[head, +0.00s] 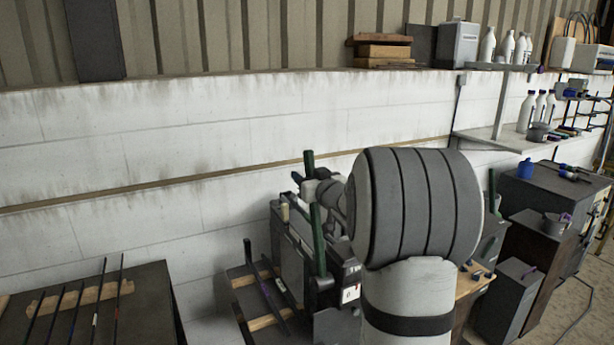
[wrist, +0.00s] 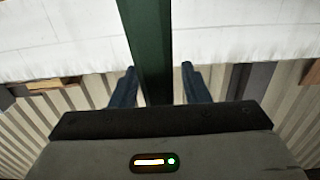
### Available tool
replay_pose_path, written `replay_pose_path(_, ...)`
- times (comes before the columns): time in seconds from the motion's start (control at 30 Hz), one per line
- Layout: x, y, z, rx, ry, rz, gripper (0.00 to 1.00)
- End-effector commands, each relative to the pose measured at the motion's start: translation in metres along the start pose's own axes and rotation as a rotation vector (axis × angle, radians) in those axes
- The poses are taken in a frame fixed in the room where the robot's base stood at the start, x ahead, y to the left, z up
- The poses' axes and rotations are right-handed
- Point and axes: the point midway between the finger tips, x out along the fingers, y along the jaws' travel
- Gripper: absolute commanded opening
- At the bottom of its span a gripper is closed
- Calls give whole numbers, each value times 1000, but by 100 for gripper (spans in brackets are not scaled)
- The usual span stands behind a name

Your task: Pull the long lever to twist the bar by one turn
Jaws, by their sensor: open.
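A long dark green lever (head: 318,242) stands nearly upright on a dark machine (head: 295,255) in the head view. Its upper part shows above my gripper (head: 316,190), which hides a short stretch of it. In the wrist view the green lever (wrist: 148,45) runs down between the two blue-grey fingers of my gripper (wrist: 158,82). The fingers are apart, one on each side of the lever, with a gap visible at both sides. The bar that the lever twists cannot be made out for certain. My arm hides part of the machine.
Another green post (head: 492,190) stands right of my arm. A dark table (head: 150,300) with several thin rods is at the lower left. Dark cabinets (head: 540,205) stand at the right. A white wall (head: 180,150) with a wooden strip runs behind the machine.

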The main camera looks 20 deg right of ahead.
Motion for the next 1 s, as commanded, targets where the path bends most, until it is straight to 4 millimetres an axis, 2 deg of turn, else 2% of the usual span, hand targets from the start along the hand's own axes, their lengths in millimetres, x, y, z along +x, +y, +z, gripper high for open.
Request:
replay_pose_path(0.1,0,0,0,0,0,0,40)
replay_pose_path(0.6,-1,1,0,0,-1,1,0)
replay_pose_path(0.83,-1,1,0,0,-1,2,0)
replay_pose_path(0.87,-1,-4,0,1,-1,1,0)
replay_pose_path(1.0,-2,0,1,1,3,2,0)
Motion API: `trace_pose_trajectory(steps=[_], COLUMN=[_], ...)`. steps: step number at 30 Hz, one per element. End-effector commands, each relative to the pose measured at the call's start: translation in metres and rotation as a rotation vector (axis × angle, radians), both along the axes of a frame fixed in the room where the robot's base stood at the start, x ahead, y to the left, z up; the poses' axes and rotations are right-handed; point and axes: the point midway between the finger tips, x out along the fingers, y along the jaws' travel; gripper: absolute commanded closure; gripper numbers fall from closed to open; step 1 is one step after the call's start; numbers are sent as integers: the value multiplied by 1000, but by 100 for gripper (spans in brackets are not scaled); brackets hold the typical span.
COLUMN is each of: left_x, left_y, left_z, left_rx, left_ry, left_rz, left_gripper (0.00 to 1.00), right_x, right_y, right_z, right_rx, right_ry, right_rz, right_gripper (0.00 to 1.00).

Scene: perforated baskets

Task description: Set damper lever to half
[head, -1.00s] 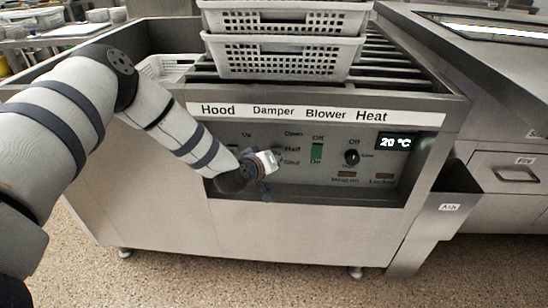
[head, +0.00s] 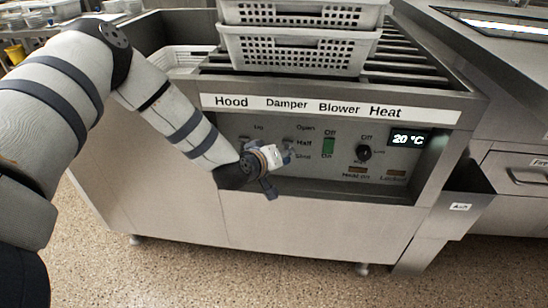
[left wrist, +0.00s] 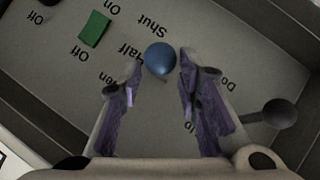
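The damper lever's blue ball knob (left wrist: 160,58) stands out from the grey panel, close to the "Half" label in the left wrist view, where the panel appears upside down. I cannot tell its exact setting from this angle. My left gripper (left wrist: 158,75) is open, with one purple-padded finger on each side of the knob. The knob sits level with or just past the fingertips, and I see no clear contact. In the head view my left gripper (head: 277,165) is in front of the damper labels and hides most of the lever. My right gripper is not in view.
The hood lever's dark knob (left wrist: 280,113) is to the right in the wrist view. The green blower switch (head: 328,147) and heat knob (head: 364,152) are right of my gripper. The panel is recessed under a label strip (head: 330,107). White baskets (head: 300,52) stand above.

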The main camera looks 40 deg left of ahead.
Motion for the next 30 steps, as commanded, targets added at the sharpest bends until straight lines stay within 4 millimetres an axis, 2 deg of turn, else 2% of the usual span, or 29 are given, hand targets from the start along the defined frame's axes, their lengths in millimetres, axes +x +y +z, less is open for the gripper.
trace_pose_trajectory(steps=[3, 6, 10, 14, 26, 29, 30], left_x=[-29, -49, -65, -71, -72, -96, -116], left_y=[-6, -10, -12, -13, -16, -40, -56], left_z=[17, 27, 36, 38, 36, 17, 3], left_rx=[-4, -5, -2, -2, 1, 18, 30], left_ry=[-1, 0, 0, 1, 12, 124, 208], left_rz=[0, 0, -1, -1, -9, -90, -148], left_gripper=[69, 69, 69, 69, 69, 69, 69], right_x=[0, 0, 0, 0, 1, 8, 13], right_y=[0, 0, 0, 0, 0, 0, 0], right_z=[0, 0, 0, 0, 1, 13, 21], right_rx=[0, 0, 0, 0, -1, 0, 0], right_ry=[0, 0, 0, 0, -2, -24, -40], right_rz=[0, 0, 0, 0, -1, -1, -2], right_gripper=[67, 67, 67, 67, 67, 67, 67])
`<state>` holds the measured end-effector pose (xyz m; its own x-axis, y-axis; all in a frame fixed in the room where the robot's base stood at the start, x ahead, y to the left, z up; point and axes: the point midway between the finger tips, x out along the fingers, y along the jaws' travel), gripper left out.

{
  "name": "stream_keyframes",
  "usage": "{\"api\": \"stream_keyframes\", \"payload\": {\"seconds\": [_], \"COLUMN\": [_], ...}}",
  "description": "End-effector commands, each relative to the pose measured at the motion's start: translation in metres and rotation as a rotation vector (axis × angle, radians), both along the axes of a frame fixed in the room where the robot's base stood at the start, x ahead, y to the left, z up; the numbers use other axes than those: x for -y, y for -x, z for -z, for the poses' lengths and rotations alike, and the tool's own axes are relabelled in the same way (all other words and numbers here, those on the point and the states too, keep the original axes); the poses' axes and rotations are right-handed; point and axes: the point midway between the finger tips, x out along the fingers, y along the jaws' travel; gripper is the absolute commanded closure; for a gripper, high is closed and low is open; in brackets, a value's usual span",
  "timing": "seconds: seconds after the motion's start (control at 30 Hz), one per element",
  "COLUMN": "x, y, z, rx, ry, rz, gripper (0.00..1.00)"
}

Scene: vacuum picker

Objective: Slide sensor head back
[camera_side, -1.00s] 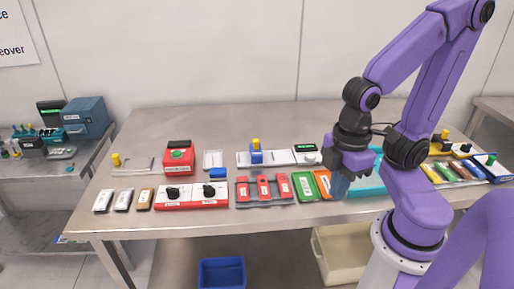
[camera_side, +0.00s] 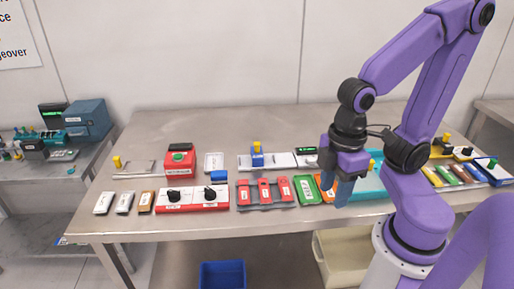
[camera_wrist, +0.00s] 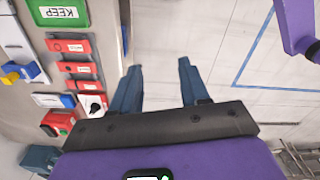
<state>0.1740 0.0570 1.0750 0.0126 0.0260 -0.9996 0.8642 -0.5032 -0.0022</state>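A blue block with a yellow knob (camera_side: 257,157), which looks like the sensor head, sits upright on a long white rail (camera_side: 284,160) at the back middle of the table. The block also shows at the left edge of the wrist view (camera_wrist: 22,73). My gripper (camera_side: 336,192) is well to the right and front of it, above the table's front part, beside a teal tray (camera_side: 370,190). In the wrist view its two blue fingers (camera_wrist: 158,72) are spread apart with nothing between them. Whether the block touches a stop on the rail is too small to tell.
A small display (camera_side: 306,150) stands at the rail's right end. Red cards in a grey holder (camera_side: 265,207), a green card (camera_side: 306,190) and an orange card (camera_side: 324,188) lie in front. A red-and-white box with black knobs (camera_side: 192,198) is left. The table's back strip is clear.

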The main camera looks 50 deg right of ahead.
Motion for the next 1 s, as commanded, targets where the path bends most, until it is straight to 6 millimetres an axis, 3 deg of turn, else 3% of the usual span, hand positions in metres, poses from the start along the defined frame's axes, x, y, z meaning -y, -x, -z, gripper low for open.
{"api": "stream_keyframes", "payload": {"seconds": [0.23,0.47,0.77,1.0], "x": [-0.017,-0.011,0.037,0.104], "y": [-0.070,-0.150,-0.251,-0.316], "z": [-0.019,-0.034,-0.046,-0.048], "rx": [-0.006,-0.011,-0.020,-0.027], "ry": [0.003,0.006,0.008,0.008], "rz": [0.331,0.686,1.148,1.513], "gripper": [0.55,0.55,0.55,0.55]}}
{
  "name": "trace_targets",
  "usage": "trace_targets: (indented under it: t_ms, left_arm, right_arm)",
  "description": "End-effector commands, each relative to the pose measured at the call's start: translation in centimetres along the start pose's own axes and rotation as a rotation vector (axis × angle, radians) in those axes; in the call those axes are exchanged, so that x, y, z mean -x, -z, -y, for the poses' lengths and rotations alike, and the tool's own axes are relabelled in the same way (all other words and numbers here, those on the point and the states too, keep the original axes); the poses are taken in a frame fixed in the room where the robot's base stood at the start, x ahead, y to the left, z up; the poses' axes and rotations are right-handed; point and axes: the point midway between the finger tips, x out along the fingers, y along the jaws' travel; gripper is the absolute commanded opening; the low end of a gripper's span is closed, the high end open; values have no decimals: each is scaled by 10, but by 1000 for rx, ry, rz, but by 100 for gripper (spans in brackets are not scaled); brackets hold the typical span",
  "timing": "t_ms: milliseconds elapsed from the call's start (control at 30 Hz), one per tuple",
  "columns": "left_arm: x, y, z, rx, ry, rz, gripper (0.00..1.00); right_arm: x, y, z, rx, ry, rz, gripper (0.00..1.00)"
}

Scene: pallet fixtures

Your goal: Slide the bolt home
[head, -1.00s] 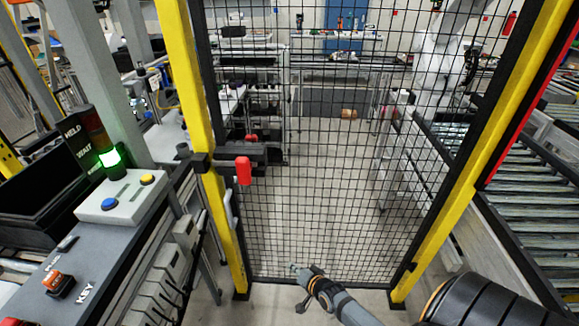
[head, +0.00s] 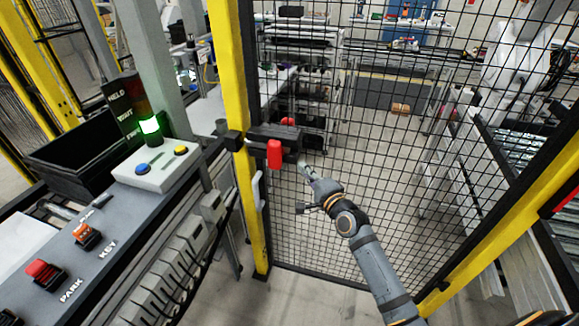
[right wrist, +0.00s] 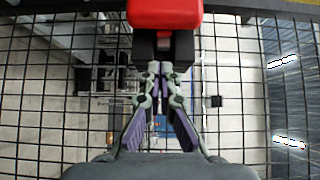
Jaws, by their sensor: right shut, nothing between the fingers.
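The bolt has a red handle (head: 274,153) on a black body (head: 284,137), mounted at the yellow post on the left side of the mesh gate (head: 375,190). In the right wrist view the red handle (right wrist: 165,14) is at the top centre, with a dark block below it. My right gripper (head: 303,167) is just right of and slightly below the red handle in the head view. Its fingertips (right wrist: 161,68) are together and empty, close to the dark block; I cannot tell whether they touch it. My left gripper is not in view.
A control panel (head: 125,237) with red and orange switches stands at the left, with a button box (head: 157,168) and a lit green stack light (head: 150,125). Yellow posts (head: 238,100) frame the gate. A roller conveyor is at the right.

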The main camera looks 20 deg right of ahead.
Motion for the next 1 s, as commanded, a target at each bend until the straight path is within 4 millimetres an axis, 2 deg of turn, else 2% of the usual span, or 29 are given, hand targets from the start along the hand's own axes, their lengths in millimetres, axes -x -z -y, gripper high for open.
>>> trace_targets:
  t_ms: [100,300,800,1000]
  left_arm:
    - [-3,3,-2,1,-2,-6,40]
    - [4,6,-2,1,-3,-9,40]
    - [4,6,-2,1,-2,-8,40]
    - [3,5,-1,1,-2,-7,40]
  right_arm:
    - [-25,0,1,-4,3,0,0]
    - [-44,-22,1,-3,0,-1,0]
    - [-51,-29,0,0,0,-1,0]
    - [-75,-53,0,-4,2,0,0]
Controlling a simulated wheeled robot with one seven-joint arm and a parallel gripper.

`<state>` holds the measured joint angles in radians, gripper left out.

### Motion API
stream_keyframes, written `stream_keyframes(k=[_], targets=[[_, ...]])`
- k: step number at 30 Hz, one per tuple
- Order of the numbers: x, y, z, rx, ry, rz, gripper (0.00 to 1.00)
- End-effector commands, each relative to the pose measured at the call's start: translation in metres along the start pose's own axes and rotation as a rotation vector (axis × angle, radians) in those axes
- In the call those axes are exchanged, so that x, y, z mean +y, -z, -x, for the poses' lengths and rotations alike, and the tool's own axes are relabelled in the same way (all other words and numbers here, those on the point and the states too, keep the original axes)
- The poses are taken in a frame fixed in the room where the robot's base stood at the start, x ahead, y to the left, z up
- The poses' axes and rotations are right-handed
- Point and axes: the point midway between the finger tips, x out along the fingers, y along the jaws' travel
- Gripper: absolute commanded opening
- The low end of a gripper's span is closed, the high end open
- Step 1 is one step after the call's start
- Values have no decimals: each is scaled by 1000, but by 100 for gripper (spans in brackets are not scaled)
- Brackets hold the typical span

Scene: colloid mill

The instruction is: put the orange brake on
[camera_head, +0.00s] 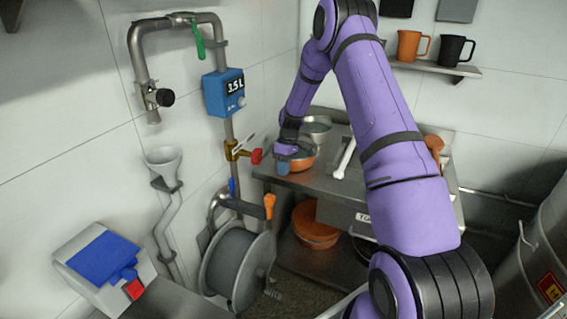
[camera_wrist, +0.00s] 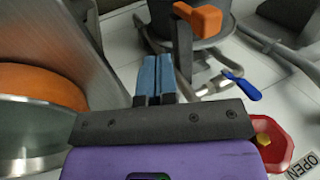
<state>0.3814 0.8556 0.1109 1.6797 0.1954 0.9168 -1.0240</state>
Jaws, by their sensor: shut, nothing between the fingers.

Problem to work on: For this exercise, gather every line of the data that contains the word "main".

Final result:
The main camera looks 20 deg right of ahead.
The main camera looks 40 deg left of ahead.
The main camera looks 50 deg right of ahead.
The main camera looks 20 deg right of ahead.

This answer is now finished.